*Given instruction*
Retype exactly the lines that run from the line with "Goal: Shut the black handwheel" to the final line of the entries, keeping both ends and nothing else.

____ Provided records

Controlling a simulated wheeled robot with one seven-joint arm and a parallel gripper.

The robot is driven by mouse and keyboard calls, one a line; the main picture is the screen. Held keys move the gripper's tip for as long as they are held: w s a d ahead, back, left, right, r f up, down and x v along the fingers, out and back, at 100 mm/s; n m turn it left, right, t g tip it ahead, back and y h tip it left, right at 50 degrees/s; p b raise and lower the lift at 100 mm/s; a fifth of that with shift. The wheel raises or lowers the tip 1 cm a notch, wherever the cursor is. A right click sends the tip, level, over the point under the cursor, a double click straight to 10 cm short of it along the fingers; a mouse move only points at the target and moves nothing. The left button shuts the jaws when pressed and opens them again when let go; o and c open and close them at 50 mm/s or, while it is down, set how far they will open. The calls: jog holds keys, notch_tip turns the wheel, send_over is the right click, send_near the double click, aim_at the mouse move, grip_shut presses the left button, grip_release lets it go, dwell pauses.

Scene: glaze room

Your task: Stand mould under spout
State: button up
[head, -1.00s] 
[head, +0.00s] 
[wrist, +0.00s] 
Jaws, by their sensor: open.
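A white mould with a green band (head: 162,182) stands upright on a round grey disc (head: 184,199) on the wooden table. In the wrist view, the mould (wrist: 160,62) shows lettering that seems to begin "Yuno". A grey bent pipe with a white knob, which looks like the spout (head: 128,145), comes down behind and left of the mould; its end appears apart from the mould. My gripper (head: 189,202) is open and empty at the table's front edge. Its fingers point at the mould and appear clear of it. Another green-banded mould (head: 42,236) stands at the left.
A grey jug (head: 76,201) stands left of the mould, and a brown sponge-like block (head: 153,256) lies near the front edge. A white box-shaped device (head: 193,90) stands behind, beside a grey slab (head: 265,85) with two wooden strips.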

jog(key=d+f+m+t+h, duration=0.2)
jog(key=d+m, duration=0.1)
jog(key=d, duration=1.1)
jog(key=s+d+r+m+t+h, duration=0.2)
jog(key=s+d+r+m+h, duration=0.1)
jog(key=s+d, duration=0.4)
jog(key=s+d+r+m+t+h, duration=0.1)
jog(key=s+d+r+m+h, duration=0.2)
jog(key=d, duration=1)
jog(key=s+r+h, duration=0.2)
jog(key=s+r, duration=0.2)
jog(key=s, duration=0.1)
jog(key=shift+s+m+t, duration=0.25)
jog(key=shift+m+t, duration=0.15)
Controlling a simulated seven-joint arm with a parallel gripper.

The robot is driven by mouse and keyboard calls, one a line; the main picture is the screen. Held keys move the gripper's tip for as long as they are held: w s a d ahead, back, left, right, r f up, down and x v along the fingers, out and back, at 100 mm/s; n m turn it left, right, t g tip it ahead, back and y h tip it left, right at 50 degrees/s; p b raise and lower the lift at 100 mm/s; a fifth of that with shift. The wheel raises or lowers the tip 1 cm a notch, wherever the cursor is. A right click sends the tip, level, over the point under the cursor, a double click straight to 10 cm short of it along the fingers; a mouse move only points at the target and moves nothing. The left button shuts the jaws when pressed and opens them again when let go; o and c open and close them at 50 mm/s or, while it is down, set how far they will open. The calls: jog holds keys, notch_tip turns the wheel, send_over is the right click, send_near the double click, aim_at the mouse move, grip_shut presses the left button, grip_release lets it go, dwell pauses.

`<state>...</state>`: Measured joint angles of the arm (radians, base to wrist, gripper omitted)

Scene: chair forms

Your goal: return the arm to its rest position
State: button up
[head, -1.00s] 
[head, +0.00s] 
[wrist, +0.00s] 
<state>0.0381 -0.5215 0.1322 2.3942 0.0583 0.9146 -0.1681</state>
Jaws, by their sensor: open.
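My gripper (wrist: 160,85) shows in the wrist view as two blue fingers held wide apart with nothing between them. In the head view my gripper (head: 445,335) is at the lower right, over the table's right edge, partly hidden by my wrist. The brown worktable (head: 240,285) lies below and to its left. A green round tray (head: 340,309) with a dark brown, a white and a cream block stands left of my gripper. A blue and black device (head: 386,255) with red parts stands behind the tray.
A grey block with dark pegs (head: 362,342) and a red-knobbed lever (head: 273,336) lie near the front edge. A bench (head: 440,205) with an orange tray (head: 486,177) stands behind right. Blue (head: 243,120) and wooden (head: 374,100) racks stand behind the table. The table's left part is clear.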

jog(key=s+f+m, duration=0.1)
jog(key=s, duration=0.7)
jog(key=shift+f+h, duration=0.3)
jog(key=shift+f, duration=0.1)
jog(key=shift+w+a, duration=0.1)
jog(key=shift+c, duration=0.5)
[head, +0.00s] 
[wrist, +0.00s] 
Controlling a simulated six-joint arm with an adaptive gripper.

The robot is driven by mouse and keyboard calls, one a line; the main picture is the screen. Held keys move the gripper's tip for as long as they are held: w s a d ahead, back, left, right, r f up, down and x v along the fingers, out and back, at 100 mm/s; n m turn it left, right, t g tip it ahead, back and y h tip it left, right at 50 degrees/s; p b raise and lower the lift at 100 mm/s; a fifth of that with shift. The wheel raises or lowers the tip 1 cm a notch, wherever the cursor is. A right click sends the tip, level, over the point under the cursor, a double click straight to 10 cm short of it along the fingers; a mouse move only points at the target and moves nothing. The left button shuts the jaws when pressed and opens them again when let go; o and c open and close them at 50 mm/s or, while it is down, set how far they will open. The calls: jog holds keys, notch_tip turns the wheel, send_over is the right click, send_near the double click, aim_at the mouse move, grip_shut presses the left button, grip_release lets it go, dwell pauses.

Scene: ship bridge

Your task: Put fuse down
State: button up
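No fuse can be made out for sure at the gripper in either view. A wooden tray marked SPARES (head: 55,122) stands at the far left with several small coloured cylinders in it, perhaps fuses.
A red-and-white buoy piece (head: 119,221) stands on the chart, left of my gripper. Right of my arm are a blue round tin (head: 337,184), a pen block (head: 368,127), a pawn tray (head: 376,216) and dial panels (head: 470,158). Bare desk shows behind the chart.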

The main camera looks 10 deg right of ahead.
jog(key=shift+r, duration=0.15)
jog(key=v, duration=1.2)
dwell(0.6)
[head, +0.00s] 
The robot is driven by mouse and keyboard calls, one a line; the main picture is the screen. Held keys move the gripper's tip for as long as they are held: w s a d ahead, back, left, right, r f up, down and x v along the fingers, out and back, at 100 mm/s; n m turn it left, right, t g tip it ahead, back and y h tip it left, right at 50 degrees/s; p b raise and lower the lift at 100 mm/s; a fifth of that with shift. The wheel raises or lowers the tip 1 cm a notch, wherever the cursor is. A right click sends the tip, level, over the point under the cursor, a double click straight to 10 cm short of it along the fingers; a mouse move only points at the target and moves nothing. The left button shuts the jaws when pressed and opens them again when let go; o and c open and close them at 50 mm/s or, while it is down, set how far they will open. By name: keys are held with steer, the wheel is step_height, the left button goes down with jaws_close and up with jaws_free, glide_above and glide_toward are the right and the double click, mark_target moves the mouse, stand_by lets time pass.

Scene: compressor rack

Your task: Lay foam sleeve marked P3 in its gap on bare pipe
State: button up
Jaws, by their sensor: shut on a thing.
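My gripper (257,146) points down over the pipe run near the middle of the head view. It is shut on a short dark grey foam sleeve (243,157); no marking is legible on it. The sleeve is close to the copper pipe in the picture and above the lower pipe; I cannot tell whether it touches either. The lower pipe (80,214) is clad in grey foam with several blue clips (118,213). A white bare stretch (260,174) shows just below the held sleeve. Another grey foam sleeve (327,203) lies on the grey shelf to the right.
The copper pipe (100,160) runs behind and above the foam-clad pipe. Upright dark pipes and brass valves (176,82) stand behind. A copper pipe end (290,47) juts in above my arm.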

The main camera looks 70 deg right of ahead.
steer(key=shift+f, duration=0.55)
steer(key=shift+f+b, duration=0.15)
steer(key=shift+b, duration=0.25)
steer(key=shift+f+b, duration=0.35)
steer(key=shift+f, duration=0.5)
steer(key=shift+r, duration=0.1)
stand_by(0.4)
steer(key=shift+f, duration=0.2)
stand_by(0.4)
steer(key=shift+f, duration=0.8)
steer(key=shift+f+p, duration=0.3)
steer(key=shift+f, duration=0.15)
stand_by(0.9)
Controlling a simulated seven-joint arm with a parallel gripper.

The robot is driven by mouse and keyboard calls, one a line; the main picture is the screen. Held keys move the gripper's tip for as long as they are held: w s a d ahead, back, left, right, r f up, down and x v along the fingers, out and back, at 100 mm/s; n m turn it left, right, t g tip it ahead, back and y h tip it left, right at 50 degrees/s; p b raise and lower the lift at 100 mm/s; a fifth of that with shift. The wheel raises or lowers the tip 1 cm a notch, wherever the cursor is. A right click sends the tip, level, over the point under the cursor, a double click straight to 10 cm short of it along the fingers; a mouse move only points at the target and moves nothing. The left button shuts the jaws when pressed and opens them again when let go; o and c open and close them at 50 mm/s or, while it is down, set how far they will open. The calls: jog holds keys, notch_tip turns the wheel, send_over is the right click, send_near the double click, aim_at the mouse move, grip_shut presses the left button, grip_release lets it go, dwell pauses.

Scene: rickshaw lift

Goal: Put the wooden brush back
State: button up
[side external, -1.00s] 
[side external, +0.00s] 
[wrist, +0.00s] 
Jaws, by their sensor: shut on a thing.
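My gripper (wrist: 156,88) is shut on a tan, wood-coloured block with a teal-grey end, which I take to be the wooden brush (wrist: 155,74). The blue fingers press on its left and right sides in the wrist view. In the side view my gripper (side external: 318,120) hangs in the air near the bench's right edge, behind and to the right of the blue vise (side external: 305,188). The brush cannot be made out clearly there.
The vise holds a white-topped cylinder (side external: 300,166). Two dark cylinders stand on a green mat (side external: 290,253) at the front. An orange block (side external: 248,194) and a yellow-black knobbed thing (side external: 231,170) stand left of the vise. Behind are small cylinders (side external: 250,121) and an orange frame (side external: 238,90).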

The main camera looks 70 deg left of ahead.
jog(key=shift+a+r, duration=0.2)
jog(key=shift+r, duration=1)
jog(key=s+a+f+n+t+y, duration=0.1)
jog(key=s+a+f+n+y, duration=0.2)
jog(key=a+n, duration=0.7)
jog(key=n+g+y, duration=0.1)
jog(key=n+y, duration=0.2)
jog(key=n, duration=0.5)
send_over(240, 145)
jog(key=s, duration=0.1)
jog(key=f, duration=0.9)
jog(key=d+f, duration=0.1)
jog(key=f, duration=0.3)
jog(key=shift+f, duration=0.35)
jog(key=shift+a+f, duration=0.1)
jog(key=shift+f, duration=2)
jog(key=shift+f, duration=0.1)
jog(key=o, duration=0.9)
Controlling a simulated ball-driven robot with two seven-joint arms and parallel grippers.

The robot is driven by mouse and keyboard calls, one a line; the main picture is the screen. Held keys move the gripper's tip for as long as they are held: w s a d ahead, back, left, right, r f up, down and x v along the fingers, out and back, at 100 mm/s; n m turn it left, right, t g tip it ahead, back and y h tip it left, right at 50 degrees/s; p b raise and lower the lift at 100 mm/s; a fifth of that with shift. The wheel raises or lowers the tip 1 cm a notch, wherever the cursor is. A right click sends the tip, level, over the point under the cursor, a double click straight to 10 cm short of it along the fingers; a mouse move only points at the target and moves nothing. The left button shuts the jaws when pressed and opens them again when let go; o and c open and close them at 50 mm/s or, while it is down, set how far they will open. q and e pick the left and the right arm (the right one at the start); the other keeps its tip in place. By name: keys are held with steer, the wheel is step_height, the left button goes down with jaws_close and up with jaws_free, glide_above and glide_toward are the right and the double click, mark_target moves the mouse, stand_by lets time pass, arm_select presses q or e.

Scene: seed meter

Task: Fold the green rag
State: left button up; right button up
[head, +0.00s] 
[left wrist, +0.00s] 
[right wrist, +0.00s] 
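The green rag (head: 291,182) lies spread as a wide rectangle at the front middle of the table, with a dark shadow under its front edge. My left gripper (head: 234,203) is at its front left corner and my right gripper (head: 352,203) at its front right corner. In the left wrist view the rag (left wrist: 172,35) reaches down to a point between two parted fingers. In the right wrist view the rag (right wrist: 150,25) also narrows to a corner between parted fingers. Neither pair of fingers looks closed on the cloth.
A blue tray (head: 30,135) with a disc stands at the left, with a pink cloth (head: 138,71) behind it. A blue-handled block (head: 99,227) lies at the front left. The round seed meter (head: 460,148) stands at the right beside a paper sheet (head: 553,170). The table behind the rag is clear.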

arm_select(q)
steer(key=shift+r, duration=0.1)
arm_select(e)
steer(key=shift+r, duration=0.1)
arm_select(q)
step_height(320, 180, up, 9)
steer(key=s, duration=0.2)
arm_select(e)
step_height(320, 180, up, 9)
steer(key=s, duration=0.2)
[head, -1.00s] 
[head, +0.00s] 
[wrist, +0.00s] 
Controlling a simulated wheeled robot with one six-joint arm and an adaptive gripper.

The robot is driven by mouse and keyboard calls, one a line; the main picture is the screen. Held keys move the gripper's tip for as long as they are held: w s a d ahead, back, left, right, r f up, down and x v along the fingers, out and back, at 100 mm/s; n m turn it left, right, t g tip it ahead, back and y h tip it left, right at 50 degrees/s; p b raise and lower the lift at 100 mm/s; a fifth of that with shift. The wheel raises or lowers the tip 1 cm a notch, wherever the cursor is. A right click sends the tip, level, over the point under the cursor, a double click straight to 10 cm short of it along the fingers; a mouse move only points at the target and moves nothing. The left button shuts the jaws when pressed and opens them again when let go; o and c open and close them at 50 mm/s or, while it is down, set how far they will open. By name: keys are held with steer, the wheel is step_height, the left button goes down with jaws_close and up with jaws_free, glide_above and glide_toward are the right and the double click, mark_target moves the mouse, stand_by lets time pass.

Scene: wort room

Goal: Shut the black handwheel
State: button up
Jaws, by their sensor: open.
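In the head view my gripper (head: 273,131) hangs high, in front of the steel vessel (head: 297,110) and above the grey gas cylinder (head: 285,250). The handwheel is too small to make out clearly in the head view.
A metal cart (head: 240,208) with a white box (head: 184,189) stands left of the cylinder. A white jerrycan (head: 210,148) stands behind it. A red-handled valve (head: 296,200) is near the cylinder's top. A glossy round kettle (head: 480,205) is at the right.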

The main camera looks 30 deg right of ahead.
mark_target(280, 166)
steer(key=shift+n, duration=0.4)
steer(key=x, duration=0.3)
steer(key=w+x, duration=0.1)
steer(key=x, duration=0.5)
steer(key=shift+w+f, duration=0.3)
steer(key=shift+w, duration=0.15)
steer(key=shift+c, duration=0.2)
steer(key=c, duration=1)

________

*Result of the task*
Goal: Shut the black handwheel
State: button up
Jaws, by their sensor: open.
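In the head view my gripper (head: 273,131) hangs high, in front of the steel vessel (head: 297,110) and above the grey gas cylinder (head: 285,250). The handwheel is too small to make out clearly in the head view.
A metal cart (head: 240,208) with a white box (head: 184,189) stands left of the cylinder. A white jerrycan (head: 210,148) stands behind it. A red-handled valve (head: 296,200) is near the cylinder's top. A glossy round kettle (head: 480,205) is at the right.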

The main camera looks 30 deg right of ahead.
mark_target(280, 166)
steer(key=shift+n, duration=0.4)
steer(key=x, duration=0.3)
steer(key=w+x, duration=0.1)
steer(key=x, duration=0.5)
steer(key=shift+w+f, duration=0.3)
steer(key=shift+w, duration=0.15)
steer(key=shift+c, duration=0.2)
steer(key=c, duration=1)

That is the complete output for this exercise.